Les appelantes citent des décisions de jurisprudence selon lesquelles doit être infirmée l'ordonnance qui retient des éléments insuffisants, incomplets ou inexacts pour caractériser les présomptions de fraude. Le premier président saisi en appel doit analyser si l'administration fiscale n'a pas omis de présenter au JLD des éléments à décharge de nature à remettre en cause l'existence d'une présomption de fraude fiscale (Cass com 11 janvier 2017, n° 15-22-796).

-La logique économique de la création des sociétés LCA PARTNERS et TRICATEL.

Selon la jurisprudence, il n' y a pas de présomption de fraude lorsque l'organisation reprochée répond à une 'stratégie économique cohérente ' (A de Douai, 6 juillet 2017, n° 16/ 11693).

Au cas présent, l'administration fiscale a méconnu la logique économique présidant la création des sociétés TRICATEL SARL et LCA PARTNERS SARL en assimilant leur activité à celle de la WSN DEVELOPPEMENT, or l'activité des sociétés leur est propre. L'administration a fait un amalgame coupable en présentant l'activité des sociétés identiques à la société WSN DEVELOPPEMENT pour obtenir l'autorisation de visite auprès du juge.

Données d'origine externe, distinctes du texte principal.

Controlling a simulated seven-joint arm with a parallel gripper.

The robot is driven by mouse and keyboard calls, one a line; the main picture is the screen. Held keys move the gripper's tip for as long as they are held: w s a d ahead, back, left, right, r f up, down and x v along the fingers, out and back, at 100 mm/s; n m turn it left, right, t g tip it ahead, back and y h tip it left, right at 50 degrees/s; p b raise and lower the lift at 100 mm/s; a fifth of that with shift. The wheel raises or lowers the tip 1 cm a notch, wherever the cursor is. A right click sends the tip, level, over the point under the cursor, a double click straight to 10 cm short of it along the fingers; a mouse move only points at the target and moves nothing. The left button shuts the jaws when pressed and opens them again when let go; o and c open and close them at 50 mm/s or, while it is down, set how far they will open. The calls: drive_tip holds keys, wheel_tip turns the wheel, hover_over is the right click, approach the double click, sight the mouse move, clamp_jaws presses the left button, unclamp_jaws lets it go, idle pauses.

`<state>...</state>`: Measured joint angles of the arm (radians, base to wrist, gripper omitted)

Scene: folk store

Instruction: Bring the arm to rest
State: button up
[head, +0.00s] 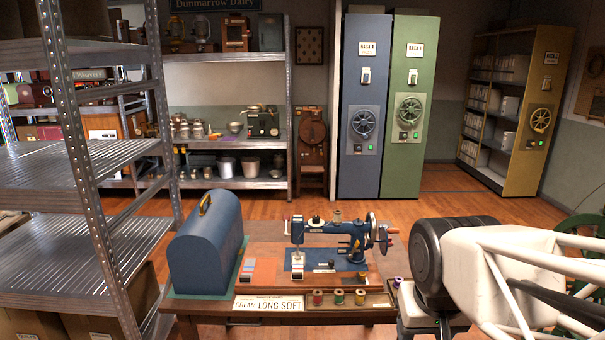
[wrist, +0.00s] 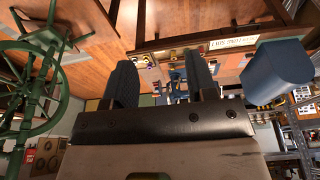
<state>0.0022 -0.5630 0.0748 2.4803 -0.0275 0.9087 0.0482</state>
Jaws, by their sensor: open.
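My gripper (wrist: 160,68) shows in the wrist view with its two dark fingers apart and nothing between them. My arm (head: 510,270), white with a black joint, reaches in at the lower right of the head view, beside the right end of the sewing table. The fingers cannot be made out in the head view. A blue sewing machine (head: 345,245) stands on the table, left of my arm. The wrist view is upside down, with the table and floor at the top.
Metal shelving (head: 80,170) stands close on the left. A green spoked wheel (wrist: 35,95) is near my gripper. Floor is open before the cabinets (head: 405,110).

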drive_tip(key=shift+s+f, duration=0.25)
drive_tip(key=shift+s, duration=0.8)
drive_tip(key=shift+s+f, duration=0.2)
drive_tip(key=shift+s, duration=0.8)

-La nature de l'activité des sociétés appelantes et les moyens nécessaires.

Les appelantes contestent le fait que l'administration présuppose que les sociétés auraient besoin de moyens matériels et humains importants comme s'il s'agissait d'une activité de production de biens manufacturés, alors que la quasi totalité du revenu des sociétés n'est pas du chiffre d'affaire mais est constitué de produits financiers, provenant pour l'essentiel des dividendes versés par la société WSN DEVELOPPEMENT et donc de revenus purement passifs qui nécessitent très peu de moyens. Sont rappelés les revenus des sociétés constitués d'un pourcentage important en produits financiers.

Quant au chiffre d'affaire , il est constitué en partie de redevances de marques détenues par les sociétés et par une activité de développement de congrès pour l'organisation duquel il est fait appel à un prestataire. Ces activités nécessitent très peu de moyens.

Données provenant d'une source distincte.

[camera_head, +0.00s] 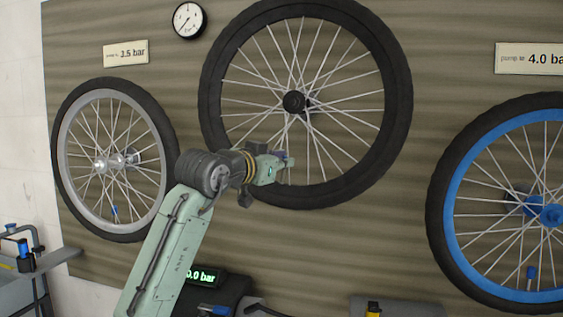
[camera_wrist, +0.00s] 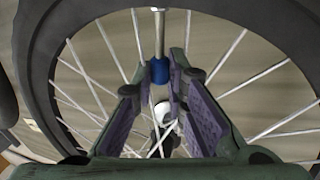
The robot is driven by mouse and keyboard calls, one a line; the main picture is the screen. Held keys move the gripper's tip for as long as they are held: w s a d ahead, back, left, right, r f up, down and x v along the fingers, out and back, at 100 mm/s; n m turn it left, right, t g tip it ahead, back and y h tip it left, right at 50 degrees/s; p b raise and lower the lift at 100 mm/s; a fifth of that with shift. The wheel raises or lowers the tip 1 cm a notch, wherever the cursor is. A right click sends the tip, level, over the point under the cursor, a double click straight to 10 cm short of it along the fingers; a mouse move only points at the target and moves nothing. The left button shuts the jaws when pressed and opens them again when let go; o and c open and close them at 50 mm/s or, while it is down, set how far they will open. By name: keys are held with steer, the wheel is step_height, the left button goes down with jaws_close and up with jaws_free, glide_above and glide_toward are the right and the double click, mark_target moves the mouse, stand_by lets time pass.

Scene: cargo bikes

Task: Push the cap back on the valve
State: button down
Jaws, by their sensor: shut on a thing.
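My gripper (camera_head: 281,160) is at the lower part of the black-rimmed middle wheel (camera_head: 213,120), among its spokes. In the wrist view, the purple-padded fingers of my gripper (camera_wrist: 164,78) are closed around a small blue cap (camera_wrist: 159,71) at their tips. A thin pale valve stem (camera_wrist: 158,32) runs from the rim at the top of that view down to the cap. Cap and stem are in line and appear to touch; how deep the stem sits in the cap cannot be seen. In the head view my gripper hides the cap and valve.
A grey-rimmed wheel (camera_head: 65,120) hangs left and a blue-rimmed wheel (camera_head: 449,215) right, each with a blue valve piece. A round gauge (camera_head: 188,20) is on the wall. A display (camera_head: 205,276) reading 0.0 bar stands below. Spokes surround my fingers closely.

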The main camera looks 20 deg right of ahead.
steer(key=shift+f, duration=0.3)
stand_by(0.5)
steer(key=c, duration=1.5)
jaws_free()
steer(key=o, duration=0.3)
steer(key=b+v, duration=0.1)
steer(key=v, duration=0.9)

Selon les conclusions, les sociétés TRICATEL SARL et LCA PARTNERS SARL auraient-elles exercé leur activité en France qu'elles n'auraient pas plus de moyens.

Sont rappelées les décisions des Cours d'appel de Douai et Rennes qui ont censuré des ordonnances de JLD du fait d'éléments trop ténus retenus par l'administration fiscale.

-Sur les relations avec la société MARKET MANAGEMENT LTD.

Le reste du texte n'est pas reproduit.